Depending on the circumstances, we might need to grant a specific client greater rights in intellectual property developed or used in connection with a contract than we generally do. In certain situations, we might forego all rights to the use of intellectual property we create and intend to reuse across multiple client engagements, which would limit our ability to reuse that intellectual property for other clients. Any limitation on our ability to provide a service or solution could cause us to lose revenue-generating opportunities and require us to incur additional expenses to develop new or modified solutions for future projects.
Our services or solutions could infringe upon the intellectual property rights of others or we might lose our ability to utilize the intellectual property of others.

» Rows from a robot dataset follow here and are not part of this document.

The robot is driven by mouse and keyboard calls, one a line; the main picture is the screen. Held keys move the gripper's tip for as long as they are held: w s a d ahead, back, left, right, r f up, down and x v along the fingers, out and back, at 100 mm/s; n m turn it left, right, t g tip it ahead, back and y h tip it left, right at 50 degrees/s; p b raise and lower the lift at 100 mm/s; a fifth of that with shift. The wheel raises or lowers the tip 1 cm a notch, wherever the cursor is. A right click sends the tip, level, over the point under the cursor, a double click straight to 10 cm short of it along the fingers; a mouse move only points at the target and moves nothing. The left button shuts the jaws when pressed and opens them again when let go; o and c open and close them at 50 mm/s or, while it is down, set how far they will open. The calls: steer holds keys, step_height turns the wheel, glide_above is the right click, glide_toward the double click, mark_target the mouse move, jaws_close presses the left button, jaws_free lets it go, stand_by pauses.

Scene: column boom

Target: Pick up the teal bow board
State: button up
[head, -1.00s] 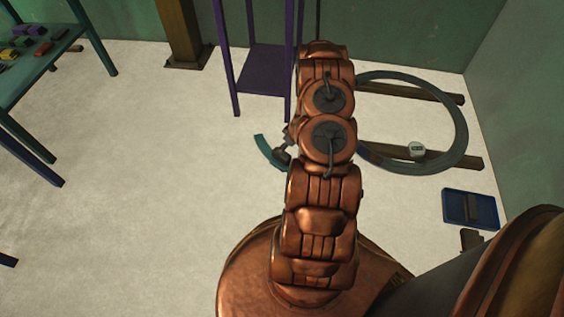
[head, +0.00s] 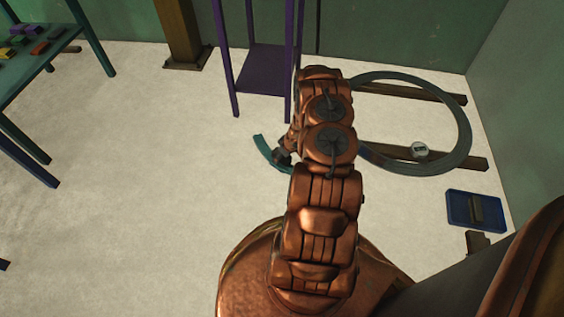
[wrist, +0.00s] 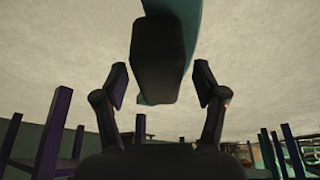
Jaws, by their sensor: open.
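The teal bow board (head: 262,146) is a curved strip low over the pale floor, left of my arm in the head view; my arm hides its right part. In the wrist view the teal board (wrist: 190,20) runs down from the top edge, with a dark block (wrist: 158,60) in front of it that looks like its grip. My gripper (wrist: 161,88) is open, with one finger on each side of the block and a visible gap on both sides. In the head view my gripper (head: 283,156) is small and dark beside the board, and its fingers are unclear.
A purple stand (head: 264,70) is close behind. A blue tray (head: 456,211) is at far right. A teal table (head: 58,50) stands left.

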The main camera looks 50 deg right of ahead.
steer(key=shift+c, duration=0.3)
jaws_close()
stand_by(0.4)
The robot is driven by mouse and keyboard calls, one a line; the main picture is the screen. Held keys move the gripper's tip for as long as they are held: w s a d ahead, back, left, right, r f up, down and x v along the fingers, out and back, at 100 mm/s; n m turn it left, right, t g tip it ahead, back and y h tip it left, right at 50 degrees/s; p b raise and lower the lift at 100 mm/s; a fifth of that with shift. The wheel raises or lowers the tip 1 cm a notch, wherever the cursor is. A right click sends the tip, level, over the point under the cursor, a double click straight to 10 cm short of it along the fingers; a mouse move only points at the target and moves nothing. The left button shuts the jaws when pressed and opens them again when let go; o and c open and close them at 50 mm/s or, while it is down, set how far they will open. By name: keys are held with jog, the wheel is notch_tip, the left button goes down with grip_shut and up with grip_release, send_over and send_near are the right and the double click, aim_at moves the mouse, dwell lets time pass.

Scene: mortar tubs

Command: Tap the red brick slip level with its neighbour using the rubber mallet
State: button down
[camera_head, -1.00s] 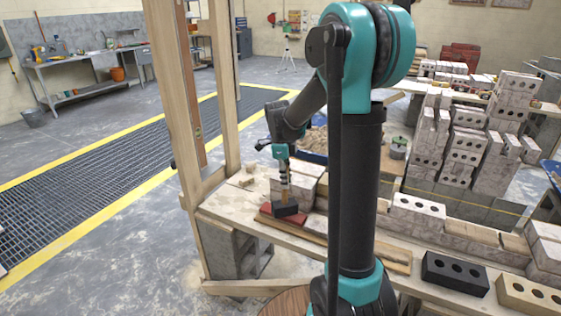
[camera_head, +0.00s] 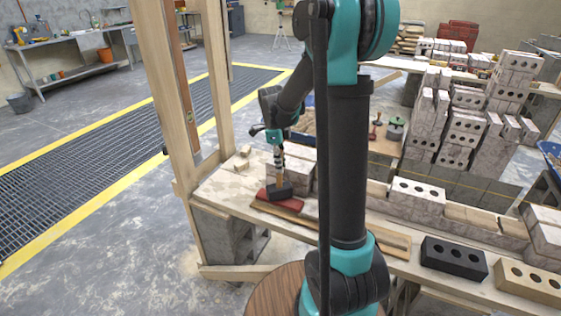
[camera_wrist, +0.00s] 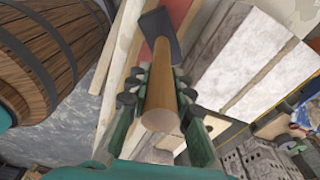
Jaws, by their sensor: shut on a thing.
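The rubber mallet has a black head (camera_head: 281,192) and a wooden handle, which also shows in the wrist view (camera_wrist: 162,100). My gripper (camera_head: 278,170) is shut on the handle, with its fingers on both sides of the wood in the wrist view (camera_wrist: 160,88). The mallet head is down at the red brick slip (camera_head: 292,204) on the wooden bench (camera_head: 222,193). I cannot tell whether the head touches the slip. The slip is partly hidden by the head, and its level against its neighbour cannot be made out.
Pale bricks (camera_head: 300,172) stand just behind the mallet. A timber post (camera_head: 165,90) rises at the bench's left end. A black holed brick (camera_head: 453,265) lies further right. A wooden barrel (camera_wrist: 48,50) fills the wrist view's left side.

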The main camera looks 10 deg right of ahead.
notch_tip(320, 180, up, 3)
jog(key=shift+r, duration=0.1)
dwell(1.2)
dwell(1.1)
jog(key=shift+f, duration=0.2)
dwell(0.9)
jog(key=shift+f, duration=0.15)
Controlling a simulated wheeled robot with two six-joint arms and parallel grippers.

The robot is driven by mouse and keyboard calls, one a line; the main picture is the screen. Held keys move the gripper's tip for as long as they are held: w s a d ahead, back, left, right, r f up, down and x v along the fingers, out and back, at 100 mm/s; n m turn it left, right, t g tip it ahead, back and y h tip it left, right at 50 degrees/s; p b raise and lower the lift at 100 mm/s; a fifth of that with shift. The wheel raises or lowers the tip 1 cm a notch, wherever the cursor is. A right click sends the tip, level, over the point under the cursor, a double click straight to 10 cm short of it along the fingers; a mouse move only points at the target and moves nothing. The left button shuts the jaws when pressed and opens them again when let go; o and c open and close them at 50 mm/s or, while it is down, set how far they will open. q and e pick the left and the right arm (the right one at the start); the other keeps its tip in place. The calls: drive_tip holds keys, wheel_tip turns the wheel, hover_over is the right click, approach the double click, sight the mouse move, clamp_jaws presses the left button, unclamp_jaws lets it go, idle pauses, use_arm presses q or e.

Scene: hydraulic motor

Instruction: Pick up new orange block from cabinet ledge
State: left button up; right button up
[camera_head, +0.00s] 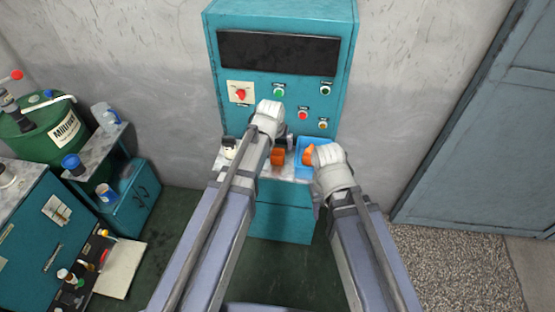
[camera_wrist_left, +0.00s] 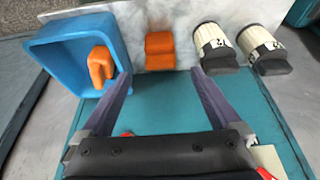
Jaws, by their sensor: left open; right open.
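An orange block (camera_head: 278,156) sits on the grey ledge of the teal cabinet. In the left wrist view the block (camera_wrist_left: 160,50) stands just beyond the gap between my left fingertips. My left gripper (camera_wrist_left: 161,77) is open and empty, its fingers apart on either side of the block's line. In the head view my left wrist hides most of that gripper. A second orange piece (camera_wrist_left: 100,66) lies inside a blue tray (camera_wrist_left: 58,55) to the left of the block. My right gripper (camera_head: 322,158) is beside the tray in the head view; its fingers are mostly hidden.
Two white cylinders with black ends (camera_wrist_left: 212,45) (camera_wrist_left: 266,48) stand on the ledge to the block's right in the left wrist view. The cabinet front (camera_head: 284,100) with a red switch (camera_head: 241,93) and buttons rises behind. A green drum (camera_head: 45,128) stands far left.

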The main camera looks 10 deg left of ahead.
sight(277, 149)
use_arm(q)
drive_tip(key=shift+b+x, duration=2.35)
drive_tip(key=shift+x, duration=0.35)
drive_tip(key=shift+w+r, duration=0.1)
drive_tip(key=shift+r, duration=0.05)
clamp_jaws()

We cannot be sure that our services and solutions, or the solutions of others that we offer to our clients, do not infringe on the intellectual property rights of others, and we could have infringement claims asserted against us or against our clients. These claims could harm our reputation, cost us money and prevent us from offering some services or solutions. In a number of our contracts, we have agreed to indemnify our clients for any expenses or liabilities resulting from claimed infringements of the intellectual property rights of third parties. In some instances, the amount of these indemnities could be greater than the revenues we receive from the client. Any claims or litigation in this area, whether we ultimately win or lose, could be time-consuming and costly, injure our reputation or require us to enter into royalty or licensing arrangements. If the latter, we might not be able to enter into these royalty or licensing arrangements on acceptable terms. If a claim of infringement were successful against us or our clients, an injunction might be ordered against our client or our own services or operations, causing further damages. We expect that the risk of infringement claims against us will increase if our competitors are able to obtain patents for software products and processes. Any infringement claim or litigation against us could have a material adverse effect on our business, results of operations and financial condition.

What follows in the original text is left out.